Jeunes, conservateurs et décomplexés

L’après-midi, la salle s’est d’avantage remplie et les jeunes sont déjà plus nombreux. L’affiche a en effet de quoi mobiliser : les journalistes vedettes de la droite conservatrice sont là ainsi que quelques figures de la jeunesse engagée en politique.

La journée reprend sur le thème « le défi des bio-conservateurs », qu’il ne faudrait pas confondre avec un cours d’agro-alimentation. C’est la rédactrice en chef de Boulevard Voltaire, Gabrielle Cluzel, qui anime le débat, en présence de la philosophe Chantal Delsol, de Laurence Trochu ainsi que de Yves d’Amécourt, porte-parole du Mouvement de la Ruralité.

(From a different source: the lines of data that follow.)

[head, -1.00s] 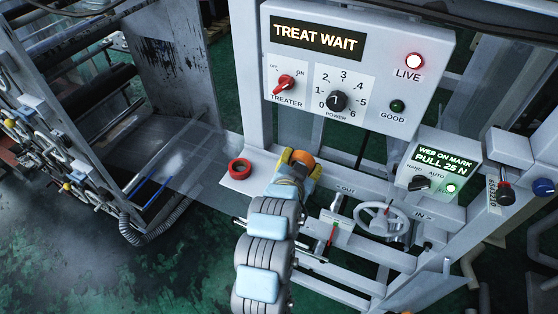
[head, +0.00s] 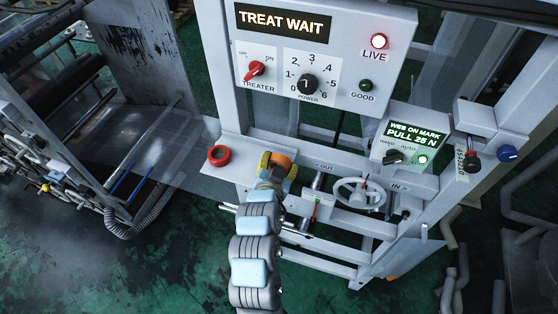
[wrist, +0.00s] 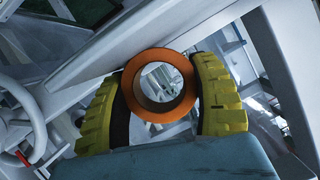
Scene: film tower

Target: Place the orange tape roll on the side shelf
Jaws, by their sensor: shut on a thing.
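The orange tape roll (head: 281,161) is held between the yellow-padded fingers of my gripper (head: 275,163). In the wrist view the roll (wrist: 135,88) faces the camera as an open ring, with a yellow finger of my gripper (wrist: 161,82) on each side. In the head view my gripper and the roll appear right of the red ring, over or near the shelf's right part. Their height above it cannot be told.
The treater panel (head: 318,55) stands above and behind the shelf. A handwheel (head: 361,196) and the web-tension box (head: 409,146) are to the right. Rails and posts of the frame surround my gripper. Bare shelf shows between the red ring and my gripper.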

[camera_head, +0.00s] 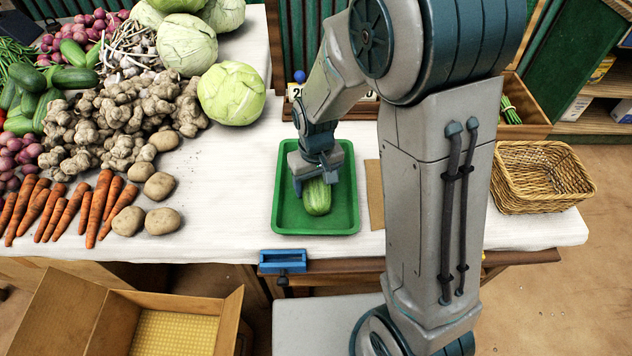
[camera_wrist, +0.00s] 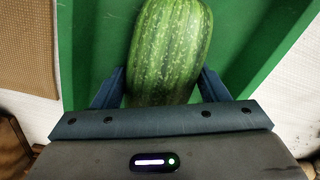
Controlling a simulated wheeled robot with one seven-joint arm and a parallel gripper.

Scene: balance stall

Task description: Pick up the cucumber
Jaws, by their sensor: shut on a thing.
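A green cucumber (camera_head: 317,198) with pale flecks lies in a green tray (camera_head: 284,218) on the white-covered table. My gripper (camera_head: 314,180) reaches down into the tray from above and is shut on the cucumber, hiding its far end in the head view. In the wrist view, the cucumber (camera_wrist: 170,50) runs between the two fingers of my gripper (camera_wrist: 163,88). The green tray (camera_wrist: 92,50) shows behind it. I cannot tell whether the cucumber touches the tray floor.
Carrots (camera_head: 62,210), potatoes (camera_head: 160,221), ginger (camera_head: 120,120) and cabbages (camera_head: 231,93) fill the left of the table. A wicker basket (camera_head: 545,178) stands at the right. An open cardboard box (camera_head: 80,310) is below the table's front edge.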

Après une brève intervention vidéo de François-Xavier Bellamy sur son sujet fétiche, « la transmission du savoir », c’est au tour de la jeunesse de s’exprimer sur l’éducation. Le ton est beaucoup plus détendu et offre l’image d’une jeunesse ancrée dans son temps. Le journaliste Emmanuel de Gestas, la voix forte et le verbe tranchant, se fait l’animateur de sa joyeuse bande. Sans détour, il porte la responsabilité de l’échec de la transmission sur la génération des soixante-huitards. Chacun s’exprime sur son parcours et son engagement. Alice Cordier, présidente du collectif Némésis, se revendique d’un « féminisme identitaire » : « je ne suis pas une féministe avec des cheveux bleus et des piercings ». Très vite elle en vient à la dévirilisation de la société, vante les mérites des hommes des pays de l’Est qui pratiquent des sports de combat et ne manque pas de dérider la salle : « messieurs, retrouvez votre virilité toxique ! ».

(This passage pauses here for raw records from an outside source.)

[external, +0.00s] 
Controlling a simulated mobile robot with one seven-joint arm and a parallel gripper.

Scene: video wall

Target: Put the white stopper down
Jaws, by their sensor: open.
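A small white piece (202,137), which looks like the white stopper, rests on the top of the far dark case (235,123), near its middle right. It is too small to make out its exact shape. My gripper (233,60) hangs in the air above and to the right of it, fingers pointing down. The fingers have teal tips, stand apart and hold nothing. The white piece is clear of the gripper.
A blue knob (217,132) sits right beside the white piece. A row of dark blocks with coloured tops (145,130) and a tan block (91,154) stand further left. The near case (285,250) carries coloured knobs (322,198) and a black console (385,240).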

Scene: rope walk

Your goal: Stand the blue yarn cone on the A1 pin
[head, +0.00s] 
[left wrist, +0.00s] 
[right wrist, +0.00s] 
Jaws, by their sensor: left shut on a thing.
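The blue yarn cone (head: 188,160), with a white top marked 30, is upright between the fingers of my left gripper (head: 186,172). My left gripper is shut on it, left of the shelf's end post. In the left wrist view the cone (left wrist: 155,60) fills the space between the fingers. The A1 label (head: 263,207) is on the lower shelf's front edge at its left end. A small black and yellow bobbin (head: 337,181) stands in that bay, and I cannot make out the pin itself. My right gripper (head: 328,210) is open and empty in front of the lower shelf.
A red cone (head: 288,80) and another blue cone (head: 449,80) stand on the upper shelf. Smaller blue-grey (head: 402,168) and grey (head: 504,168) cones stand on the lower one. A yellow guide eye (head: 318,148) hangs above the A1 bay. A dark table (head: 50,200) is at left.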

Alexandre Saradjian, venu représenter le mouvement des Jeunes Républicains, dénonce l’absence de transmission à l’université, et vante la réussite de son parcours, lui qui vient d’une famille arménienne. Enfin François Le Selve, responsable du Mouvement Conservateur, parle du scoutisme comme exemple de transmission. Tous constatent que les conservateurs manquent encore d’ouverture et louent le succès des youtubeurs de droite qui œuvrent dans cette voie.

 

L’arrivée fracassante de Zemmour

La salle est déjà un peu plus échauffée et la prochaine réunion s’annonce animée. En effet, sont réunis des proches et amis de Zemmour autour de la célèbre animatrice de CNews, Christine Kelly. Celle-ci est ovationnée par un public déjà conquis. Viennent s’asseoir autour d’elle les journalistes Geoffroy Lejeune de Valeurs Actuelles, Elisabeth Lévy de Causeur et Jacques de Guillebon de L’Incorrect. Le débat porte sur la liberté d’expression, un classique dans le débat médiatique. S’installe très vite une discussion de comptoir. Seul Charles de Guillebon apporte un discours inverse à ses pairs. Selon lui, la liberté d’expression ne doit pas être un dogme et il est même préférable de ne pas donner la parole à tout le monde. Chacun va de sa petite anecdote et pour toute conclusion d’Elisabeth Lévy : « l’humour est essentiel ».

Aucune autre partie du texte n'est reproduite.